# START OF Provided material
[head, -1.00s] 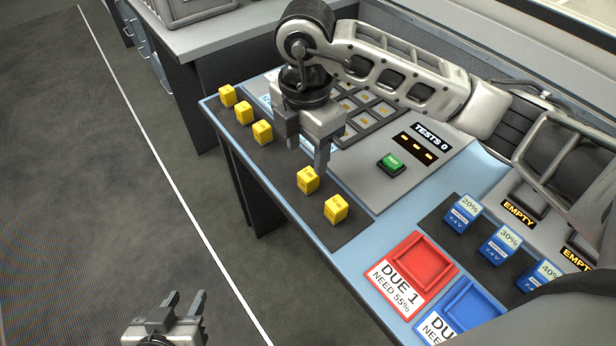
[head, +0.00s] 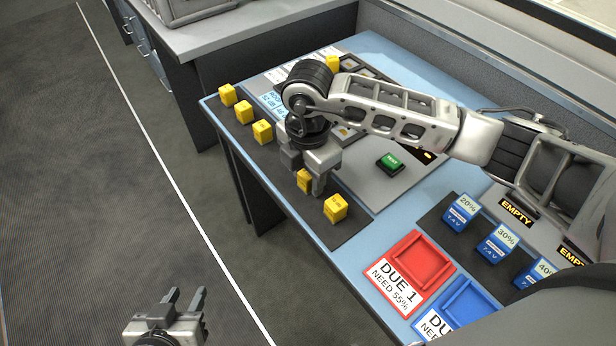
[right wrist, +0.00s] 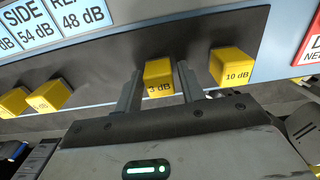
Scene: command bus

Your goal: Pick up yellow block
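Several yellow blocks stand in a row on a dark strip (head: 352,230) along the table's near-left edge. My right gripper (head: 304,184) is lowered over one of them, the yellow block marked 3 dB (right wrist: 158,80), which is partly hidden in the head view (head: 303,178). In the right wrist view the open fingers (right wrist: 159,88) stand on either side of this block, with narrow gaps showing. The yellow block marked 10 dB (right wrist: 232,68) is just to the right of the fingers. My left gripper (head: 186,298) is open and empty, over the floor.
Another yellow block (head: 333,63) is at the back of the table. A green button (head: 390,164) is on the grey panel. Blue blocks (head: 461,211), a red tray (head: 421,262) and a blue tray (head: 470,303) are at the right. The floor at left is clear.
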# END OF Provided material
▸ What you will do: Print out the lines exactly, skipping any picture.

▸ Written solution:
[head, -1.00s] 
[head, +0.00s] 
[right wrist, +0.00s] 
Scene: command bus

Your goal: Pick up yellow block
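Several yellow blocks stand in a row on a dark strip (head: 352,230) along the table's near-left edge. My right gripper (head: 304,184) is lowered over one of them, the yellow block marked 3 dB (right wrist: 158,80), which is partly hidden in the head view (head: 303,178). In the right wrist view the open fingers (right wrist: 159,88) stand on either side of this block, with narrow gaps showing. The yellow block marked 10 dB (right wrist: 232,68) is just to the right of the fingers. My left gripper (head: 186,298) is open and empty, over the floor.
Another yellow block (head: 333,63) is at the back of the table. A green button (head: 390,164) is on the grey panel. Blue blocks (head: 461,211), a red tray (head: 421,262) and a blue tray (head: 470,303) are at the right. The floor at left is clear.

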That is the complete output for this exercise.